> [What needs to be done]
Among the entries below, find the lines with "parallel" and copy them.
Start of Dataset rows
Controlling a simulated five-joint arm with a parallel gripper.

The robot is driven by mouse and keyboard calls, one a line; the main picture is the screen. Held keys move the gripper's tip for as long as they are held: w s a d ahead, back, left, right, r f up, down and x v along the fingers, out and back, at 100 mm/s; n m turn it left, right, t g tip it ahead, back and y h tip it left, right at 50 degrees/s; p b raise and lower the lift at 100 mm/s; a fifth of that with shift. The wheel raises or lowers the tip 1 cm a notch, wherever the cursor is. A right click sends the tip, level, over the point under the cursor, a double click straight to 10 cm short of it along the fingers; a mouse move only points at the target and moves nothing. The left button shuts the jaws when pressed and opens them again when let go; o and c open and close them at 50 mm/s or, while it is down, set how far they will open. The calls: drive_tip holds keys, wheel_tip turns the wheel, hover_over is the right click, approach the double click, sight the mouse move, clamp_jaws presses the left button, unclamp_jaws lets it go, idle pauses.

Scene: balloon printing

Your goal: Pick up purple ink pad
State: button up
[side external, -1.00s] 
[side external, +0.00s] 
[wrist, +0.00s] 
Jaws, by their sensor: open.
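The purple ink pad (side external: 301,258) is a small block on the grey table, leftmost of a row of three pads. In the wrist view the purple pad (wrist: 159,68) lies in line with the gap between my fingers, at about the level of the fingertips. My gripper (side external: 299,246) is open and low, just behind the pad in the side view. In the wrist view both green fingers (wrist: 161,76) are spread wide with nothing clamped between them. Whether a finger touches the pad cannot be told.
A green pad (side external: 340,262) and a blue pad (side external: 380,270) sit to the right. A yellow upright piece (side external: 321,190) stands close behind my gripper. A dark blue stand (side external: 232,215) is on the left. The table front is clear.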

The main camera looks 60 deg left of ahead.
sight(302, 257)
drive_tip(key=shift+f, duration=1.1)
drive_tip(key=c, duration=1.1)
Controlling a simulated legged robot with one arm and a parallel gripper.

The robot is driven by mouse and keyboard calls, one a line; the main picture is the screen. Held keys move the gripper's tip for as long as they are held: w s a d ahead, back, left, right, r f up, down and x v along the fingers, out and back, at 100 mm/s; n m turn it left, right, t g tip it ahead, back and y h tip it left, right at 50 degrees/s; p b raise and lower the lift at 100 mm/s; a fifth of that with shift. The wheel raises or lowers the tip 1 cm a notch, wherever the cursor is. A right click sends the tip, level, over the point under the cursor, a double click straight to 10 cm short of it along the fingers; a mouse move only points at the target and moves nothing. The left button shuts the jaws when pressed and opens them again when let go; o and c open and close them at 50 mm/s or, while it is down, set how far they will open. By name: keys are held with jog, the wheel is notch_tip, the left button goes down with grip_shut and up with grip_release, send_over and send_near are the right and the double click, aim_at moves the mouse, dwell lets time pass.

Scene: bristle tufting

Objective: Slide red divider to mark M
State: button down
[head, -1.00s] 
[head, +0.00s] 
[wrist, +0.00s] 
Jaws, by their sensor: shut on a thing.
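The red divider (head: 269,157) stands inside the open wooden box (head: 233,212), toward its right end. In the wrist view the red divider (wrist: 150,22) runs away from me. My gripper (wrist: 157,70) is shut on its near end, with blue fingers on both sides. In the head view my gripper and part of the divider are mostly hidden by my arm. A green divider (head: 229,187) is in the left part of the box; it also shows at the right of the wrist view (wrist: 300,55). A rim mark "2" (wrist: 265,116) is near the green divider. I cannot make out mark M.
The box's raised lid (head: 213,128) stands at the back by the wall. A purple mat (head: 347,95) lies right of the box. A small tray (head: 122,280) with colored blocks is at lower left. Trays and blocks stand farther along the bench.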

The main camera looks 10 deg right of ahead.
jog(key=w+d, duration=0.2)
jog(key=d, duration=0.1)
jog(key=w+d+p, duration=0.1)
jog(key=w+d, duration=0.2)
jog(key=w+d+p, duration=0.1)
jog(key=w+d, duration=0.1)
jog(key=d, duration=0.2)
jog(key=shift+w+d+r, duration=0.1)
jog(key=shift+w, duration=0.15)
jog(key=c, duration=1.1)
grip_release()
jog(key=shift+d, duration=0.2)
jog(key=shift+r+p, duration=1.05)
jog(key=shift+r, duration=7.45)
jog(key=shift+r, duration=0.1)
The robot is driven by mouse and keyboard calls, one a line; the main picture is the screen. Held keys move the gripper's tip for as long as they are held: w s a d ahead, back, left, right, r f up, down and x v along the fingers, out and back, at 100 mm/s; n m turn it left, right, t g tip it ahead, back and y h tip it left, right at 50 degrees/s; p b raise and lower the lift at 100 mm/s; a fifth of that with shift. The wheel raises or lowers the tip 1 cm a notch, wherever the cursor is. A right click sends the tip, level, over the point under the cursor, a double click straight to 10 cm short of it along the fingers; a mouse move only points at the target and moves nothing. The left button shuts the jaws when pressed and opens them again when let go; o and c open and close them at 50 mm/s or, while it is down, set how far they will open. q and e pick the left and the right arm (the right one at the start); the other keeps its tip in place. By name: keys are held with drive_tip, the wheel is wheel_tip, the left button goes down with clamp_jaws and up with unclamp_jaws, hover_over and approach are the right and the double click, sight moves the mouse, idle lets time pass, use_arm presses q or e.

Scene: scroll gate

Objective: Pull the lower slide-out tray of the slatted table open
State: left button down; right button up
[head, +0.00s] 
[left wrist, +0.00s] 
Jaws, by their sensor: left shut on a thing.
End of Dataset rows
> [Exercise answer]
Controlling a simulated five-joint arm with a parallel gripper.
Controlling a simulated legged robot with one arm and a parallel gripper.

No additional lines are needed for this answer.